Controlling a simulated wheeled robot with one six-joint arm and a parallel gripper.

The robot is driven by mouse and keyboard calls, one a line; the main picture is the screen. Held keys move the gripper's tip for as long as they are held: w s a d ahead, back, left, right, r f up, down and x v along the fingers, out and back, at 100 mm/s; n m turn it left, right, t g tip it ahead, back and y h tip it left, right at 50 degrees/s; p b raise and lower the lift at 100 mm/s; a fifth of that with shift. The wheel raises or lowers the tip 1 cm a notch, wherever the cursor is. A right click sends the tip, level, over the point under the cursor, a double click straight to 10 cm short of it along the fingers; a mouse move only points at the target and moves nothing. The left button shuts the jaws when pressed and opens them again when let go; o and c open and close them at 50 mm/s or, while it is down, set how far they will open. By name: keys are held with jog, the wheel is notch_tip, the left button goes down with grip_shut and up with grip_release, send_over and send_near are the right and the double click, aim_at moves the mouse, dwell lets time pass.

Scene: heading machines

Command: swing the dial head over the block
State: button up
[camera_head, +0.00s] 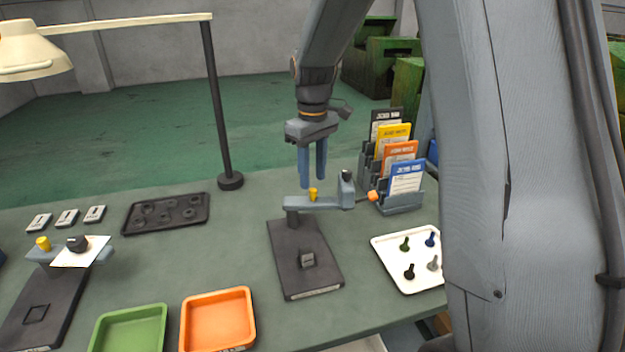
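A dark stand (310,277) stands on the table, with a small grey block (307,258) on its base. A blue-grey swing arm (328,203) runs from the stand's post to the right, with a yellow knob (313,194) on top near the post. The dial head (347,190) is at the arm's right end, with an orange tip (373,196) beside it. It is off to the right of the block, not over it. My gripper (312,183) points down just above the yellow knob, with a gap between its two blue fingers. Contact with the knob cannot be told.
A second stand (45,300) with a white card (80,252) is at left. Green (130,310) and orange (217,292) trays lie in front. A white tray (405,285) with several pins and a card rack (402,203) are at right. A lamp pole (217,110) stands behind.

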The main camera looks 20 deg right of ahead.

□ □ □ □ □ □ □

_TASK BRIEF_.
Start at the line with "Scene: heading machines", stop at the line with "State: button up", and return every line in that stretch exactly, those two included.

_FULL OUTPUT_.
Scene: heading machines

Command: swing the dial head over the block
State: button up

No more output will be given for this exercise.